### Entries provided:
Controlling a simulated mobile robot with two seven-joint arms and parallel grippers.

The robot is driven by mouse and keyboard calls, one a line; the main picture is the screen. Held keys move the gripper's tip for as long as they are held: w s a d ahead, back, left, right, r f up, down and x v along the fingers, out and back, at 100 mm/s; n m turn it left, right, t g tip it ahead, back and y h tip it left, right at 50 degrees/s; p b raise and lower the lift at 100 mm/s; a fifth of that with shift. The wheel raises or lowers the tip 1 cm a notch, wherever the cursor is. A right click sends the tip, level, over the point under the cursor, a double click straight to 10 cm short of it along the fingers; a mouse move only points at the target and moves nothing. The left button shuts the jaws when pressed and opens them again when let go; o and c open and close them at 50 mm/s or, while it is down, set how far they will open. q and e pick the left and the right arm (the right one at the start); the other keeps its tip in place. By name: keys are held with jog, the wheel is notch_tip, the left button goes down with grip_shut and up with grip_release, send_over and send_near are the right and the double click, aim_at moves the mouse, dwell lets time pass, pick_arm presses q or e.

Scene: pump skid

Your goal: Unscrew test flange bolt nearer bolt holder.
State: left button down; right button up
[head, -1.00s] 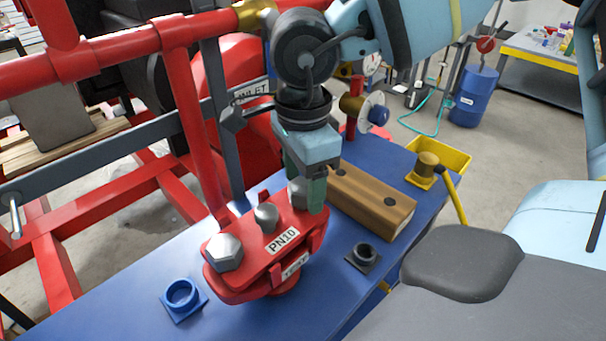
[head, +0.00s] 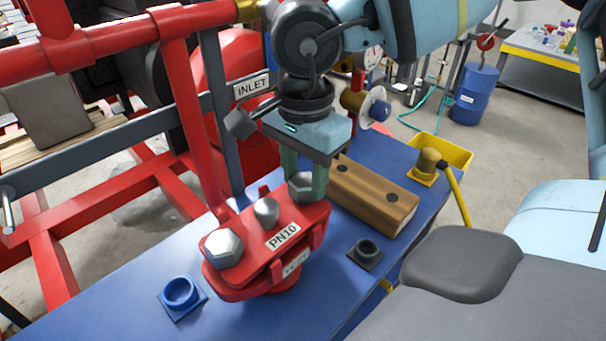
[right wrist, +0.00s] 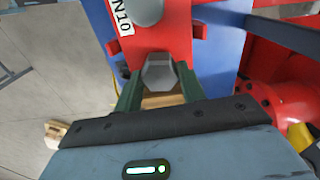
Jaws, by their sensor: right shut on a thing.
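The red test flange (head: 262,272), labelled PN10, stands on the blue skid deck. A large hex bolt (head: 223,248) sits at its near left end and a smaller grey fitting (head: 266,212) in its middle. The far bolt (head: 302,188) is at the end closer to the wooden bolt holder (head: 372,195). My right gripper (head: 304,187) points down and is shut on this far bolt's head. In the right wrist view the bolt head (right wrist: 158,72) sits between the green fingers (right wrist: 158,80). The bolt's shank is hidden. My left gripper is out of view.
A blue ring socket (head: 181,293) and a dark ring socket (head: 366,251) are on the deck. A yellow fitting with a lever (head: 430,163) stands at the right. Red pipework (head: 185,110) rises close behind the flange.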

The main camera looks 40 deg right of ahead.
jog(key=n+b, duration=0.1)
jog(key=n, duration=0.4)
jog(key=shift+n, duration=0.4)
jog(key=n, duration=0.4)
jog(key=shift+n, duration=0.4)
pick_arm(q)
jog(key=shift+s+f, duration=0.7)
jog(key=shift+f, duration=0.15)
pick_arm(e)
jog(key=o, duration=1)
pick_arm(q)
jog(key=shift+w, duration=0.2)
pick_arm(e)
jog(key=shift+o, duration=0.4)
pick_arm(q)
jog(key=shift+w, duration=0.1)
==
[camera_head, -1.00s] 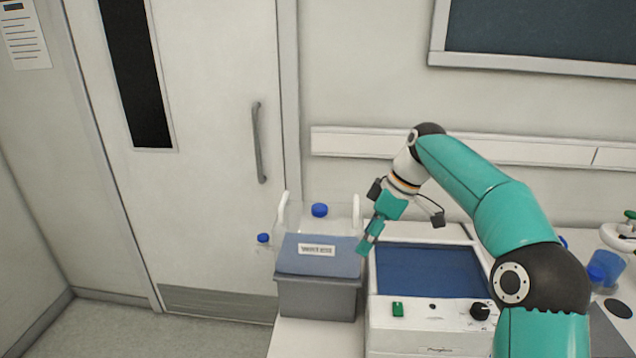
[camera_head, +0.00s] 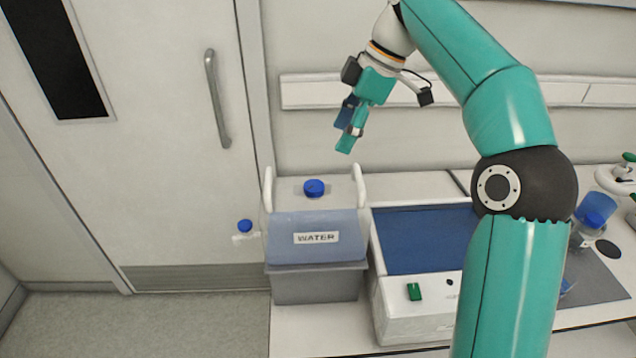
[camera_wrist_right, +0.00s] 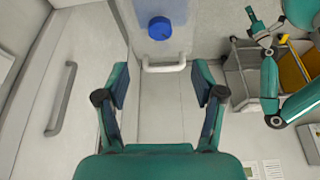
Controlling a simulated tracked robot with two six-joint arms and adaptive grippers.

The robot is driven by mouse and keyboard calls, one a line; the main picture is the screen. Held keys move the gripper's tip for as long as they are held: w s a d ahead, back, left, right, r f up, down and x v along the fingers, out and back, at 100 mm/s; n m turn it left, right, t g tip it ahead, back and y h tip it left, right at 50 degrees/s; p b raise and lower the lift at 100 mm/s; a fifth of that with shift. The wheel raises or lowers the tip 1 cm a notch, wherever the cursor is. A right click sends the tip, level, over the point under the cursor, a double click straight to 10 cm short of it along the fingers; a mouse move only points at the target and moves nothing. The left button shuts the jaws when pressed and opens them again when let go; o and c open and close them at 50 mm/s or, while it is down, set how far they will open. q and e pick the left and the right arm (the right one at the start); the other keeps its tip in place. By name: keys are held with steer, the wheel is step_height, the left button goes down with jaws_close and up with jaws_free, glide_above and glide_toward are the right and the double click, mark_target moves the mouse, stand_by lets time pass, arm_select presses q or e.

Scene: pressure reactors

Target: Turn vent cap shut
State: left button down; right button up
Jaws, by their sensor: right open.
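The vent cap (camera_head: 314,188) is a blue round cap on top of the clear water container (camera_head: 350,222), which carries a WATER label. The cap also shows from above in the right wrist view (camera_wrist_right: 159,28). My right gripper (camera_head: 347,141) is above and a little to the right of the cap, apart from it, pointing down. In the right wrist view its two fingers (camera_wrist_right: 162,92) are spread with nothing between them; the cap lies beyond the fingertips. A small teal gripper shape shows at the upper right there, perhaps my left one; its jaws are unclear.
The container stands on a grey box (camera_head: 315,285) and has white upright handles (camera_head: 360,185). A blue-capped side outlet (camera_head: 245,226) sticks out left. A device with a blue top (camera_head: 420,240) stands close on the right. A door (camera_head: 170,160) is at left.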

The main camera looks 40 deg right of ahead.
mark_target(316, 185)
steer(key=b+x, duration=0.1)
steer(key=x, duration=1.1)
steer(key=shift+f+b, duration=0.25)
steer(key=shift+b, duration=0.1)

### Exercise details:
Look above for the line with "Controlling a simulated mobile", then print it and each line after it down to and including the line with "[right wrist, +0.00s]". Leave out the pictures and keep the wording exact.

### Exercise result:
Controlling a simulated mobile robot with two seven-joint arms and parallel grippers.

The robot is driven by mouse and keyboard calls, one a line; the main picture is the screen. Held keys move the gripper's tip for as long as they are held: w s a d ahead, back, left, right, r f up, down and x v along the fingers, out and back, at 100 mm/s; n m turn it left, right, t g tip it ahead, back and y h tip it left, right at 50 degrees/s; p b raise and lower the lift at 100 mm/s; a fifth of that with shift. The wheel raises or lowers the tip 1 cm a notch, wherever the cursor is. A right click sends the tip, level, over the point under the cursor, a double click straight to 10 cm short of it along the fingers; a mouse move only points at the target and moves nothing. The left button shuts the jaws when pressed and opens them again when let go; o and c open and close them at 50 mm/s or, while it is down, set how far they will open. q and e pick the left and the right arm (the right one at the start); the other keeps its tip in place. By name: keys are held with jog, the wheel is notch_tip, the left button goes down with grip_shut and up with grip_release, send_over and send_near are the right and the double click, aim_at moves the mouse, dwell lets time pass, pick_arm presses q or e.

Scene: pump skid

Your goal: Unscrew test flange bolt nearer bolt holder.
State: left button down; right button up
[head, -1.00s] 
[head, +0.00s] 
[right wrist, +0.00s] 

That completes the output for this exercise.